Data provided —
☆ ☆ ☆ ☆

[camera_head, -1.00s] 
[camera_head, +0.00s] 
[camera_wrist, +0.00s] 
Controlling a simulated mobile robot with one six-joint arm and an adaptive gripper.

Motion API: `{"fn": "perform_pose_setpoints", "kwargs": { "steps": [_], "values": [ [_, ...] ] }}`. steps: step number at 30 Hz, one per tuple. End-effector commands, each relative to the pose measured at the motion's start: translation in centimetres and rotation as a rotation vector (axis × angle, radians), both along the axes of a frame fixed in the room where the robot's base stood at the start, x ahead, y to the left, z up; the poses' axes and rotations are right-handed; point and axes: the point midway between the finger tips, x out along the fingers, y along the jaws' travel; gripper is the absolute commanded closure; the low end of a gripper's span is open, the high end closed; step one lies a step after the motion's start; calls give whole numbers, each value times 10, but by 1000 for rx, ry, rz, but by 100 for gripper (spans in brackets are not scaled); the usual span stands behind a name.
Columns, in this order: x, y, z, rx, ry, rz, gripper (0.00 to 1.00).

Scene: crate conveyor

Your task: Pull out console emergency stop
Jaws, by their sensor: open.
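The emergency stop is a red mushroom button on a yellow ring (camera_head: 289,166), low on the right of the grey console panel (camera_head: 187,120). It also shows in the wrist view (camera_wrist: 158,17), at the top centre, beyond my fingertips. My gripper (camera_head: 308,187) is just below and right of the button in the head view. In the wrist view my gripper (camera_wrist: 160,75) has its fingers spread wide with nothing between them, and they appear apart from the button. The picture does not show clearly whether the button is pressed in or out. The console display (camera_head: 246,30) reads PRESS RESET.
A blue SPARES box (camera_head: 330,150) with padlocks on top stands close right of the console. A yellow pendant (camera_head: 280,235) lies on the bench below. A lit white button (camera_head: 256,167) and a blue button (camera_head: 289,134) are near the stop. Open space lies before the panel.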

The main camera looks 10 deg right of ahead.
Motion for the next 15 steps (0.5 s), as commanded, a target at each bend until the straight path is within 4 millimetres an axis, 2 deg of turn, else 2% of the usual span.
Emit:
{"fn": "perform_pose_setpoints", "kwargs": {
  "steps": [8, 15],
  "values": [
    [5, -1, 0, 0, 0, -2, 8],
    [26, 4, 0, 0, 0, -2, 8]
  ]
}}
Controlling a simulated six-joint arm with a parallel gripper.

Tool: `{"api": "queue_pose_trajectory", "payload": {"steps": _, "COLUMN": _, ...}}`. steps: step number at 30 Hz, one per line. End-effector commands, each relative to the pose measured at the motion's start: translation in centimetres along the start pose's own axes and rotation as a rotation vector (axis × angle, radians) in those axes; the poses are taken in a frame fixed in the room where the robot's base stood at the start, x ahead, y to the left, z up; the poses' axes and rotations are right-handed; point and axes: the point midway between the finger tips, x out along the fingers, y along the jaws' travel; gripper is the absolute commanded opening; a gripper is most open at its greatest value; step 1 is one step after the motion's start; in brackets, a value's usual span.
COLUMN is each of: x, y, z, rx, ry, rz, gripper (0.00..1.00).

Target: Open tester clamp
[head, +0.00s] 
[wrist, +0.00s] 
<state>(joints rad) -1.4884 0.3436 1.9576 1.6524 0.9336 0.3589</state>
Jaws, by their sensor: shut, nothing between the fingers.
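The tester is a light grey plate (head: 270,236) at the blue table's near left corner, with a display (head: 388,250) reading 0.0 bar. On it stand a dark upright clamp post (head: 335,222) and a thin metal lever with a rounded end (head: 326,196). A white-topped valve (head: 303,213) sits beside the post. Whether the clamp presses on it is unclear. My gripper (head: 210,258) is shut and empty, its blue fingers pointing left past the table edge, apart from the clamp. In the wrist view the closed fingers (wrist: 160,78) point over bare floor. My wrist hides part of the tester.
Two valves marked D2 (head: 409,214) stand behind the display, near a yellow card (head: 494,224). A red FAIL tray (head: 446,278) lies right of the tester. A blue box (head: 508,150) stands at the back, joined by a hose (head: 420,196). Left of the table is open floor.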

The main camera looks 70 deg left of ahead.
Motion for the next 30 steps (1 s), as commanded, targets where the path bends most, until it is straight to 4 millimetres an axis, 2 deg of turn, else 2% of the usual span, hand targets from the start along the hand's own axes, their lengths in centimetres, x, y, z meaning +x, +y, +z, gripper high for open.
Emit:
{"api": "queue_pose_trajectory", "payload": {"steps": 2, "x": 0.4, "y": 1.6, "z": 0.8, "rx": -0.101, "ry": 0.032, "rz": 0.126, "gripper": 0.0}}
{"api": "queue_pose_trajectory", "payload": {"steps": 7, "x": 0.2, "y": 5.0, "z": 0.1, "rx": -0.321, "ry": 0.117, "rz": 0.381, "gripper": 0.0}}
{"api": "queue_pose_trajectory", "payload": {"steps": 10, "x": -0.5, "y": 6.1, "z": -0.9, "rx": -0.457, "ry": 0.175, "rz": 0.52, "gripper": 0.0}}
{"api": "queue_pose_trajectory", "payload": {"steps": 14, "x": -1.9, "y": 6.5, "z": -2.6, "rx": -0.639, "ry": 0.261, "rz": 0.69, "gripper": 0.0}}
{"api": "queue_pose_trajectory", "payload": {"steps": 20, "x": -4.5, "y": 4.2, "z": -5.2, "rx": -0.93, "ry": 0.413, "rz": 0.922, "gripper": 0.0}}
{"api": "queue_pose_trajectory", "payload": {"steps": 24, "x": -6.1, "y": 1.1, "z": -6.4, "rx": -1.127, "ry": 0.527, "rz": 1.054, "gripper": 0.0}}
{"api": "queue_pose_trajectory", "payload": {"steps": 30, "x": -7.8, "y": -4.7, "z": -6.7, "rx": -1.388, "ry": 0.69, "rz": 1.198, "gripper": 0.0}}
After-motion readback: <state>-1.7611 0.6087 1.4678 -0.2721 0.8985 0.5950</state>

☆ ☆ ☆ ☆

Instruction —
Quote the records above exactly, from the first line through the line containing "The main camera looks 10 deg right of ahead.", and nothing more.

Solution below —
[camera_head, -1.00s] 
[camera_head, +0.00s] 
[camera_wrist, +0.00s] 
Controlling a simulated mobile robot with one six-joint arm and an adaptive gripper.

Motion API: `{"fn": "perform_pose_setpoints", "kwargs": { "steps": [_], "values": [ [_, ...] ] }}`. steps: step number at 30 Hz, one per tuple. End-effector commands, each relative to the pose measured at the motion's start: translation in centimetres and rotation as a rotation vector (axis × angle, radians), both along the axes of a frame fixed in the room where the robot's base stood at the start, x ahead, y to the left, z up; the poses' axes and rotations are right-handed; point and axes: the point midway between the finger tips, x out along the fingers, y along the jaws' travel; gripper is the absolute commanded closure; the low end of a gripper's span is open, the high end closed; step one lies a step after the motion's start; calls give whole numbers, each value times 10, but by 1000 for rx, ry, rz, but by 100 for gripper (spans in brackets are not scaled); the usual span stands behind a name.
Columns, in this order: x, y, z, rx, ry, rz, gripper (0.00 to 1.00).

Scene: crate conveyor

Your task: Pull out console emergency stop
Jaws, by their sensor: open.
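The emergency stop is a red mushroom button on a yellow ring (camera_head: 289,166), low on the right of the grey console panel (camera_head: 187,120). It also shows in the wrist view (camera_wrist: 158,17), at the top centre, beyond my fingertips. My gripper (camera_head: 308,187) is just below and right of the button in the head view. In the wrist view my gripper (camera_wrist: 160,75) has its fingers spread wide with nothing between them, and they appear apart from the button. The picture does not show clearly whether the button is pressed in or out. The console display (camera_head: 246,30) reads PRESS RESET.
A blue SPARES box (camera_head: 330,150) with padlocks on top stands close right of the console. A yellow pendant (camera_head: 280,235) lies on the bench below. A lit white button (camera_head: 256,167) and a blue button (camera_head: 289,134) are near the stop. Open space lies before the panel.

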The main camera looks 10 deg right of ahead.

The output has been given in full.